“The Decade In Beverage”
“The Decade In Beverage”
Understanding the beverages and brands that influenced trends, and identifying those we'll see more of in 2020. The past decade reaffirmed a desire for natural, "better-for you" drinks. It also gave rise to plant-based and CBD food & beverage movements, both of which will be even more influential in the new decade. The past 10 years made us examine gut health. And it reaffirmed that soda – in one form or another – is here to stay.
Maple water
I lead with maple water for a specific reason: it’s a textbook example of overly ambitious goals tied to a mediocre concept. The entrepreneurs behind maple water actually thought they were going to build a billion-dollar category. When the mini-parade of maple water brands marched themselves out circa 2012–14, along with other gems including artichoke water (why?), I admired them for one reason: they shrewdly positioned their drinks as “the next coconut water,” a category I proudly helped create and define. In marketing, contextualization that plays upon the familiar is critical. And attaching maple water to the 2010 juggernaut that was Vita Coco and coconut water was a smart marketing play to draw attention to a new, “natural” drink.
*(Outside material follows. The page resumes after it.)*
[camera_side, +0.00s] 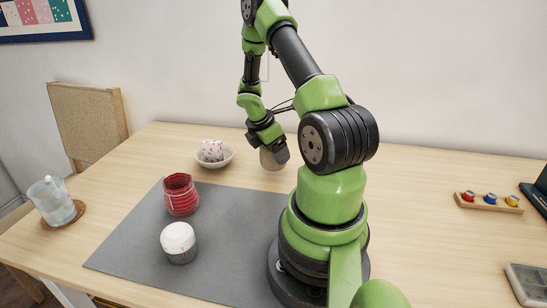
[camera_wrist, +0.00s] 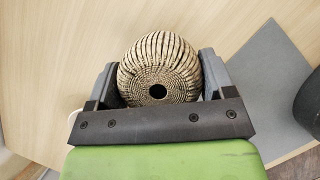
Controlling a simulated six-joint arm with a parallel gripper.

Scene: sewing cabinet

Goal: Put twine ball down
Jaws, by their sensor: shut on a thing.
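The twine ball (camera_side: 271,159) is tan and dark striped, with a dark hole in its end. In the wrist view the ball (camera_wrist: 158,68) sits between the two fingers of my gripper (camera_wrist: 158,80), which is shut on it. In the side view my gripper (camera_side: 280,152) holds it over the bare wood behind the grey mat, right of the white bowl. I cannot tell whether the ball's underside touches the table; part of it is hidden by my gripper.
On the grey mat (camera_side: 135,238) stand a red yarn-wrapped jar (camera_side: 180,195) and a white-topped grey pot (camera_side: 179,243). A white bowl (camera_side: 229,158) holds a patterned item (camera_side: 211,150). A glass jug (camera_side: 52,202) stands at left. A spool rack (camera_side: 488,202) lies at right.
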Flash forward to the start of 2020. We can confirm that maple water was never a sustainable or deeply influential trend in the beverage industry. Seven years after the category’s boldly-stated ambitions, maple water is estimated to generate just $100mm in annual category sales. That’s roughly $900mm short of the billion-dollars generated by coconut water in a similar eight-year window. And I think that maple waters’ $100mm is overinflated, if we actually dig deeper into the sales data. But why bother? At the heart of the issue: maple water had none of the desirable and need state fulfilling qualities we associate with functional beverages [which over the past decade, thanks to brands like LIFEAID Beverage Co. (a client), have become more focused on recovery]. And maple water could not shake the general perception that maple anything, is sweet and automatically associated with sugar (naturally occurring or otherwise). As Americans, the primary food product we associated maple with, is syrup. And then waffles. And if you’re like me, fried chicken on top of that maple-drenched waffle. You get my point.
Cactus water
See maple water. Less sweet, with more visually striking plant-sources that lend to cooler packaging design. Cactus as a standalone beverage was even less of a potential trend than maple. But cactus is superb as an ingredient in better-for-you beverages, including OLIPOP (a client). But as a solo drink, meh.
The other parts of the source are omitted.